There are two main sources to look at in the DAR’s Genealogical Research System, or GRS.

The first is the Genealogical Records Committee search or GRC search. As I understand it, the various DAR chapters around the country visit churches, graveyards, and other repositories to transcribe their registers. These are then reported in to DAR headquarters and indexed in the GRC.

For example, I spent quite some time trying to prove that a Jeremiah Van Fleet from Ohio married a woman named Margaret Armstrong, but at the time, I couldn’t find any records to prove it.

Searching for Jeremiah in the GRC, I get two results, one showing wedding records.

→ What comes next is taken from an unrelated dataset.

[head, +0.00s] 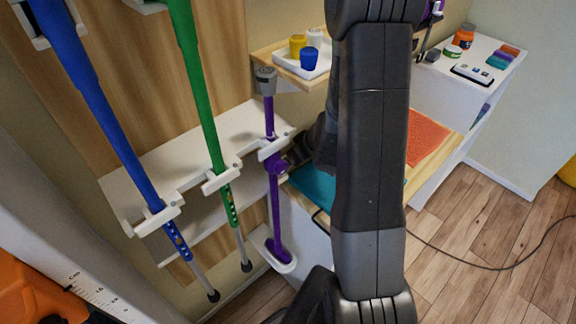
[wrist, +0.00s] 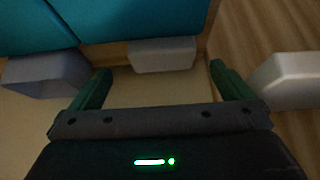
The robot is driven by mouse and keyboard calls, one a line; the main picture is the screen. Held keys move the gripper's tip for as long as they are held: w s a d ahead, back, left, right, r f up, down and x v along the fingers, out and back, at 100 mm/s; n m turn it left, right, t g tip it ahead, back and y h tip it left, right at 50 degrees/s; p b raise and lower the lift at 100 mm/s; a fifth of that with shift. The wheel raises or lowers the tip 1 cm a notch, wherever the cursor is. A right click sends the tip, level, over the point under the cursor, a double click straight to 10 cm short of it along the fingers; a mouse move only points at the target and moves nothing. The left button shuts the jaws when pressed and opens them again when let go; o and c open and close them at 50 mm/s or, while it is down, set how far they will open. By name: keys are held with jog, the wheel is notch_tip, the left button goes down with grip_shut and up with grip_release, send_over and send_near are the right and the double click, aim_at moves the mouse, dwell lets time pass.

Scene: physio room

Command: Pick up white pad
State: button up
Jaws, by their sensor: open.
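In the wrist view my gripper (wrist: 159,72) is open, with its two green fingers apart and nothing held between them. A pale block (wrist: 162,55), which may be the white pad, lies just beyond the fingertips, roughly centred between them. It seems apart from both fingers. Two similar pale blocks show, one at the left (wrist: 42,75) beyond the left finger and one at the right (wrist: 288,80) outside the right finger. I cannot tell for sure which is the pad. In the head view my arm hides the gripper, and no white pad can be made out.
Teal cushions (wrist: 130,18) fill the top of the wrist view. In the head view, blue (head: 95,100), green (head: 200,90) and purple (head: 272,185) crutches stand at the left. A tray (head: 318,72) holds small cups. A white counter (head: 440,85) stands right; wooden floor (head: 490,225) is open.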

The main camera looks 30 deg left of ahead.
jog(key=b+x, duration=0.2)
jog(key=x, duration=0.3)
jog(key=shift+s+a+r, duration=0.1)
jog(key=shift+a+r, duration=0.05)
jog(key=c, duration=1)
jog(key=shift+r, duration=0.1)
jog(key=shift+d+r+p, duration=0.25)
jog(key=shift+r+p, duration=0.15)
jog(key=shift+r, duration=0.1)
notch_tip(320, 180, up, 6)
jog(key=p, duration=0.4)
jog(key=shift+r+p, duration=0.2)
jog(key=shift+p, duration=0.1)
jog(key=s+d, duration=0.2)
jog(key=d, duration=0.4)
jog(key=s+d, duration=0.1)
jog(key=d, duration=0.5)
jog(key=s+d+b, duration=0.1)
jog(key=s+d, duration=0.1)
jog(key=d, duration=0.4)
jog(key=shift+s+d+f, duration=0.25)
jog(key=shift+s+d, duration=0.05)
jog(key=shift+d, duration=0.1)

If you click on the page number, you can see the other names on the page, and there’s a Margaret Armstrong. I ordered the report, and it confirmed that Jeremiah married Margaret Armstrong. Of course, it’s been five years, and that record is now easily available, but you get the idea.
The second type of information is the Ancestor search which will get you secondary sources—genealogies with citations.

You can also search for a particular ancestor: Let’s search for Bernard Slough—my wife’s lineage to him is how we got into the DAR. Start by clicking on this red tree icon: this will bring up a listing of genealogies the DAR has approved. The first item brings up my wife’s lineage starting with her great-grandmother. The second is that of another member.

The third major option is purchase a copy of a DAR member’s application and any supplemental material. The DAR has tightened it’s standard of proof, so the most recent applications will have the most detail. 

I recommend buying all the lineages and supporting documentation, but if you don’t want to spend that much cash, pick the lineage with the highest member number. Member numbers are assigned sequentially, so the higher the number, the more recent the application.

And if you’re expecting to get your hands on the supplemental documentation, it’s really important to note that, prior to 1984, the DAR didn’t even retain a copy of supporting documentation. So make sure you’re ordering a recent application.